[Robot state and action records]
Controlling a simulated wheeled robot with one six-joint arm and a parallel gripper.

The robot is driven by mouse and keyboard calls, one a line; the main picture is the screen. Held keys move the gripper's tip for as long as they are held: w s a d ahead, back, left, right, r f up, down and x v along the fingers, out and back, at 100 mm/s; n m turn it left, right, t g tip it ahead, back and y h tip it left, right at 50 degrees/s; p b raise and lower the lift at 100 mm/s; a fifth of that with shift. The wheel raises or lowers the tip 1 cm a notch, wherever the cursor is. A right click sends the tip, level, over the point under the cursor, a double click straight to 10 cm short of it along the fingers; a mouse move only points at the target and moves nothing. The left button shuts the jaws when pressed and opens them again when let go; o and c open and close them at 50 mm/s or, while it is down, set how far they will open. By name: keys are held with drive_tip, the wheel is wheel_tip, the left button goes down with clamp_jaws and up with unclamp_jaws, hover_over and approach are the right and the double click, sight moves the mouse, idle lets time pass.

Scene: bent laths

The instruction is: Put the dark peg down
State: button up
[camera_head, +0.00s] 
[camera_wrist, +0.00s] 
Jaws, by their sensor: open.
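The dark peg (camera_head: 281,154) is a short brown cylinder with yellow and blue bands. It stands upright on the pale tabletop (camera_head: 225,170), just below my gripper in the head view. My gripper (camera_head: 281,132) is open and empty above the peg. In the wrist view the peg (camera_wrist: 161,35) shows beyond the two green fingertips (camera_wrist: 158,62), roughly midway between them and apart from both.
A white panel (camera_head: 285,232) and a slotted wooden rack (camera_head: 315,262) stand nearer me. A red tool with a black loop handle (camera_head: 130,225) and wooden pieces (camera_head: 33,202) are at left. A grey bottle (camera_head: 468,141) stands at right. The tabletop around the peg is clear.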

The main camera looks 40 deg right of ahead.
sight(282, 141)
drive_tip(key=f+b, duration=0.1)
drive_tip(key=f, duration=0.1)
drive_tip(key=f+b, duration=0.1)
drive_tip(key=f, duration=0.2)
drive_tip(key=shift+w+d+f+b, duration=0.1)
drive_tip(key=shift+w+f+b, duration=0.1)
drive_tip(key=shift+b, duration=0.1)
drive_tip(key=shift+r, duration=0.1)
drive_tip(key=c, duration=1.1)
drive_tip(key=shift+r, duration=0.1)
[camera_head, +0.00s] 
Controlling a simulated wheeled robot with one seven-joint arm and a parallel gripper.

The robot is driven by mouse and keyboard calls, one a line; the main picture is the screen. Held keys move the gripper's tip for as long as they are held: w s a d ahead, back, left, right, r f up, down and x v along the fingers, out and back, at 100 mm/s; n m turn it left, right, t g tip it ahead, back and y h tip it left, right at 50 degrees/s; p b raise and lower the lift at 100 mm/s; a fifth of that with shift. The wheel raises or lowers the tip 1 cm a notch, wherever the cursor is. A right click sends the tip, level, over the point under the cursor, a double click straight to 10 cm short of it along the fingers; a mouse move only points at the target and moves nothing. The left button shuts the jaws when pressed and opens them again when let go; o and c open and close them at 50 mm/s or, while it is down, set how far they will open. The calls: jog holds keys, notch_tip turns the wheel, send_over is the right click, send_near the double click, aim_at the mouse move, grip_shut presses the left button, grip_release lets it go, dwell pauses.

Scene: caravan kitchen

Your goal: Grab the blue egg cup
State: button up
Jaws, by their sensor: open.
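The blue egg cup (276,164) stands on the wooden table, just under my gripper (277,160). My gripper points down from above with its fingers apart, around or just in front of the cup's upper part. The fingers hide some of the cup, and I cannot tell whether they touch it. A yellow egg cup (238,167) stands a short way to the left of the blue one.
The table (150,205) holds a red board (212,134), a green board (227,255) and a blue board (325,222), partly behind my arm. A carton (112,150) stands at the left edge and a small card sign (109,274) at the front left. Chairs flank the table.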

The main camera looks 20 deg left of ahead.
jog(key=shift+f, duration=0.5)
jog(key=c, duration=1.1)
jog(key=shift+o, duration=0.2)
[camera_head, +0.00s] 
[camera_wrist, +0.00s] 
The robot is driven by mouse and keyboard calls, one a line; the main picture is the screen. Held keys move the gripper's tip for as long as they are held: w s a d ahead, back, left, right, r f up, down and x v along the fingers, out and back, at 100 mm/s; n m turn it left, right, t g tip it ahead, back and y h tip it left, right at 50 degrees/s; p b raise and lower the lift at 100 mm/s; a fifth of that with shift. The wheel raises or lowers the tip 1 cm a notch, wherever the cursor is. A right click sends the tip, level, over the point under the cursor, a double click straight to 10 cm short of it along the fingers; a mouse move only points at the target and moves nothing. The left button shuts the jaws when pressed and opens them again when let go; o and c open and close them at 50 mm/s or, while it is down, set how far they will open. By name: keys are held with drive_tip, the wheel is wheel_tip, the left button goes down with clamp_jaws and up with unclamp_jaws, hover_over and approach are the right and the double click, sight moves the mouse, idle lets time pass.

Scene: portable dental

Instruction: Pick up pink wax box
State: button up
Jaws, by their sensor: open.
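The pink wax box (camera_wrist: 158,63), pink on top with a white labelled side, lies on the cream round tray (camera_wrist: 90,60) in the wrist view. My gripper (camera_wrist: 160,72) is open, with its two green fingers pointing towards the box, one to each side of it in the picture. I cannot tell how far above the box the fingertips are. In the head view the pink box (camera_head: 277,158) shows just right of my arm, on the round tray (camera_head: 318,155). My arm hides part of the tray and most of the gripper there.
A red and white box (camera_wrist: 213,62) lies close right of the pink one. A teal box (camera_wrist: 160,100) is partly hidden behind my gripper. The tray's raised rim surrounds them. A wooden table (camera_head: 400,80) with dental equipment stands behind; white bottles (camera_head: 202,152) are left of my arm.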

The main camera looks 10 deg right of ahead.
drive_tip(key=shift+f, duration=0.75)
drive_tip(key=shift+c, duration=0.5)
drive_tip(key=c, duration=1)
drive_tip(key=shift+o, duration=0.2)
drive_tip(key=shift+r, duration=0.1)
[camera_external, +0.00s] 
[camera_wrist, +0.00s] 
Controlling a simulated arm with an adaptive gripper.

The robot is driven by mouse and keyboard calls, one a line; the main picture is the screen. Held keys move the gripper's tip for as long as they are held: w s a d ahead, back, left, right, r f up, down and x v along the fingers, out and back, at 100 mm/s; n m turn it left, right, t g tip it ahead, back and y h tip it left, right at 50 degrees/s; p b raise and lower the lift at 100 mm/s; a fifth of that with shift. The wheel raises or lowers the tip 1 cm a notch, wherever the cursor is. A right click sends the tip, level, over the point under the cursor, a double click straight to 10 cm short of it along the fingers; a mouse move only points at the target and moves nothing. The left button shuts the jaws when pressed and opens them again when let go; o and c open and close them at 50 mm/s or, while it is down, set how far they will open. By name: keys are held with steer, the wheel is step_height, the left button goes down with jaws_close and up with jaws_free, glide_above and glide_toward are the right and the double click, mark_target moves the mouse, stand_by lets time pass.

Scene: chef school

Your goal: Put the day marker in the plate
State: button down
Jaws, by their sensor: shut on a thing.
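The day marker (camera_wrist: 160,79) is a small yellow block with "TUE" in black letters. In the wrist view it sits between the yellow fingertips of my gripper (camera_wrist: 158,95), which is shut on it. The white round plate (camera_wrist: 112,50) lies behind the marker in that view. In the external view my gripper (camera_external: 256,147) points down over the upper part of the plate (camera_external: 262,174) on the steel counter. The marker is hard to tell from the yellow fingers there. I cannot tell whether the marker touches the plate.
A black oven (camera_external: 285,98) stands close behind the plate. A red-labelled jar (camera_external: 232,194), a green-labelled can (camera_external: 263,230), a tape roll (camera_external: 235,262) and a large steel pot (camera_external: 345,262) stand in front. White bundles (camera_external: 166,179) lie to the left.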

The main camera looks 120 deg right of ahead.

- Exercise description -
Each line of the listing should be echoed back exactly.

- Result -
Controlling a simulated wheeled robot with one six-joint arm and a parallel gripper.

The robot is driven by mouse and keyboard calls, one a line; the main picture is the screen. Held keys move the gripper's tip for as long as they are held: w s a d ahead, back, left, right, r f up, down and x v along the fingers, out and back, at 100 mm/s; n m turn it left, right, t g tip it ahead, back and y h tip it left, right at 50 degrees/s; p b raise and lower the lift at 100 mm/s; a fifth of that with shift. The wheel raises or lowers the tip 1 cm a notch, wherever the cursor is. A right click sends the tip, level, over the point under the cursor, a double click straight to 10 cm short of it along the fingers; a mouse move only points at the target and moves nothing. The left button shuts the jaws when pressed and opens them again when let go; o and c open and close them at 50 mm/s or, while it is down, set how far they will open. By name: keys are held with drive_tip, the wheel is wheel_tip, the left button goes down with clamp_jaws and up with unclamp_jaws, hover_over and approach are the right and the double click, sight moves the mouse, idle lets time pass.

Scene: bent laths

The instruction is: Put the dark peg down
State: button up
[camera_head, +0.00s] 
[camera_wrist, +0.00s] 
Jaws, by their sensor: open.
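The dark peg (camera_head: 281,154) is a short brown cylinder with yellow and blue bands. It stands upright on the pale tabletop (camera_head: 225,170), just below my gripper in the head view. My gripper (camera_head: 281,132) is open and empty above the peg. In the wrist view the peg (camera_wrist: 161,35) shows beyond the two green fingertips (camera_wrist: 158,62), roughly midway between them and apart from both.
A white panel (camera_head: 285,232) and a slotted wooden rack (camera_head: 315,262) stand nearer me. A red tool with a black loop handle (camera_head: 130,225) and wooden pieces (camera_head: 33,202) are at left. A grey bottle (camera_head: 468,141) stands at right. The tabletop around the peg is clear.

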The main camera looks 40 deg right of ahead.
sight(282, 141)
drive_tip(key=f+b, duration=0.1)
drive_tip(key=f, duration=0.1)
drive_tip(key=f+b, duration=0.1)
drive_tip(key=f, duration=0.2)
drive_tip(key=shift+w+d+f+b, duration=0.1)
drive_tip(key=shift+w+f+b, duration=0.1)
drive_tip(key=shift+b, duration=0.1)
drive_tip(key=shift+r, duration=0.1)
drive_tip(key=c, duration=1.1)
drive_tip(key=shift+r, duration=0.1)
[camera_head, +0.00s] 
Controlling a simulated wheeled robot with one seven-joint arm and a parallel gripper.

The robot is driven by mouse and keyboard calls, one a line; the main picture is the screen. Held keys move the gripper's tip for as long as they are held: w s a d ahead, back, left, right, r f up, down and x v along the fingers, out and back, at 100 mm/s; n m turn it left, right, t g tip it ahead, back and y h tip it left, right at 50 degrees/s; p b raise and lower the lift at 100 mm/s; a fifth of that with shift. The wheel raises or lowers the tip 1 cm a notch, wherever the cursor is. A right click sends the tip, level, over the point under the cursor, a double click straight to 10 cm short of it along the fingers; a mouse move only points at the target and moves nothing. The left button shuts the jaws when pressed and opens them again when let go; o and c open and close them at 50 mm/s or, while it is down, set how far they will open. The calls: jog holds keys, notch_tip turns the wheel, send_over is the right click, send_near the double click, aim_at the mouse move, grip_shut presses the left button, grip_release lets it go, dwell pauses.

Scene: caravan kitchen

Your goal: Grab the blue egg cup
State: button up
Jaws, by their sensor: open.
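The blue egg cup (276,164) stands on the wooden table, just under my gripper (277,160). My gripper points down from above with its fingers apart, around or just in front of the cup's upper part. The fingers hide some of the cup, and I cannot tell whether they touch it. A yellow egg cup (238,167) stands a short way to the left of the blue one.
The table (150,205) holds a red board (212,134), a green board (227,255) and a blue board (325,222), partly behind my arm. A carton (112,150) stands at the left edge and a small card sign (109,274) at the front left. Chairs flank the table.

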The main camera looks 20 deg left of ahead.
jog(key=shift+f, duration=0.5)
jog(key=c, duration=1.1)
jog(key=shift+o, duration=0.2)
[camera_head, +0.00s] 
[camera_wrist, +0.00s] 
The robot is driven by mouse and keyboard calls, one a line; the main picture is the screen. Held keys move the gripper's tip for as long as they are held: w s a d ahead, back, left, right, r f up, down and x v along the fingers, out and back, at 100 mm/s; n m turn it left, right, t g tip it ahead, back and y h tip it left, right at 50 degrees/s; p b raise and lower the lift at 100 mm/s; a fifth of that with shift. The wheel raises or lowers the tip 1 cm a notch, wherever the cursor is. A right click sends the tip, level, over the point under the cursor, a double click straight to 10 cm short of it along the fingers; a mouse move only points at the target and moves nothing. The left button shuts the jaws when pressed and opens them again when let go; o and c open and close them at 50 mm/s or, while it is down, set how far they will open. By name: keys are held with drive_tip, the wheel is wheel_tip, the left button goes down with clamp_jaws and up with unclamp_jaws, hover_over and approach are the right and the double click, sight moves the mouse, idle lets time pass.

Scene: portable dental

Instruction: Pick up pink wax box
State: button up
Jaws, by their sensor: open.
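The pink wax box (camera_wrist: 158,63), pink on top with a white labelled side, lies on the cream round tray (camera_wrist: 90,60) in the wrist view. My gripper (camera_wrist: 160,72) is open, with its two green fingers pointing towards the box, one to each side of it in the picture. I cannot tell how far above the box the fingertips are. In the head view the pink box (camera_head: 277,158) shows just right of my arm, on the round tray (camera_head: 318,155). My arm hides part of the tray and most of the gripper there.
A red and white box (camera_wrist: 213,62) lies close right of the pink one. A teal box (camera_wrist: 160,100) is partly hidden behind my gripper. The tray's raised rim surrounds them. A wooden table (camera_head: 400,80) with dental equipment stands behind; white bottles (camera_head: 202,152) are left of my arm.

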The main camera looks 10 deg right of ahead.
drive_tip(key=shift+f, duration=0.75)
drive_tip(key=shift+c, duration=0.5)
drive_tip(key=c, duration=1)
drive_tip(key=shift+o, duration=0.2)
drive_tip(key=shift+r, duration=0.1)
[camera_external, +0.00s] 
[camera_wrist, +0.00s] 
Controlling a simulated arm with an adaptive gripper.

The robot is driven by mouse and keyboard calls, one a line; the main picture is the screen. Held keys move the gripper's tip for as long as they are held: w s a d ahead, back, left, right, r f up, down and x v along the fingers, out and back, at 100 mm/s; n m turn it left, right, t g tip it ahead, back and y h tip it left, right at 50 degrees/s; p b raise and lower the lift at 100 mm/s; a fifth of that with shift. The wheel raises or lowers the tip 1 cm a notch, wherever the cursor is. A right click sends the tip, level, over the point under the cursor, a double click straight to 10 cm short of it along the fingers; a mouse move only points at the target and moves nothing. The left button shuts the jaws when pressed and opens them again when let go; o and c open and close them at 50 mm/s or, while it is down, set how far they will open. By name: keys are held with steer, the wheel is step_height, the left button goes down with jaws_close and up with jaws_free, glide_above and glide_toward are the right and the double click, mark_target moves the mouse, stand_by lets time pass.

Scene: chef school

Your goal: Put the day marker in the plate
State: button down
Jaws, by their sensor: shut on a thing.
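The day marker (camera_wrist: 160,79) is a small yellow block with "TUE" in black letters. In the wrist view it sits between the yellow fingertips of my gripper (camera_wrist: 158,95), which is shut on it. The white round plate (camera_wrist: 112,50) lies behind the marker in that view. In the external view my gripper (camera_external: 256,147) points down over the upper part of the plate (camera_external: 262,174) on the steel counter. The marker is hard to tell from the yellow fingers there. I cannot tell whether the marker touches the plate.
A black oven (camera_external: 285,98) stands close behind the plate. A red-labelled jar (camera_external: 232,194), a green-labelled can (camera_external: 263,230), a tape roll (camera_external: 235,262) and a large steel pot (camera_external: 345,262) stand in front. White bundles (camera_external: 166,179) lie to the left.

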The main camera looks 120 deg right of ahead.

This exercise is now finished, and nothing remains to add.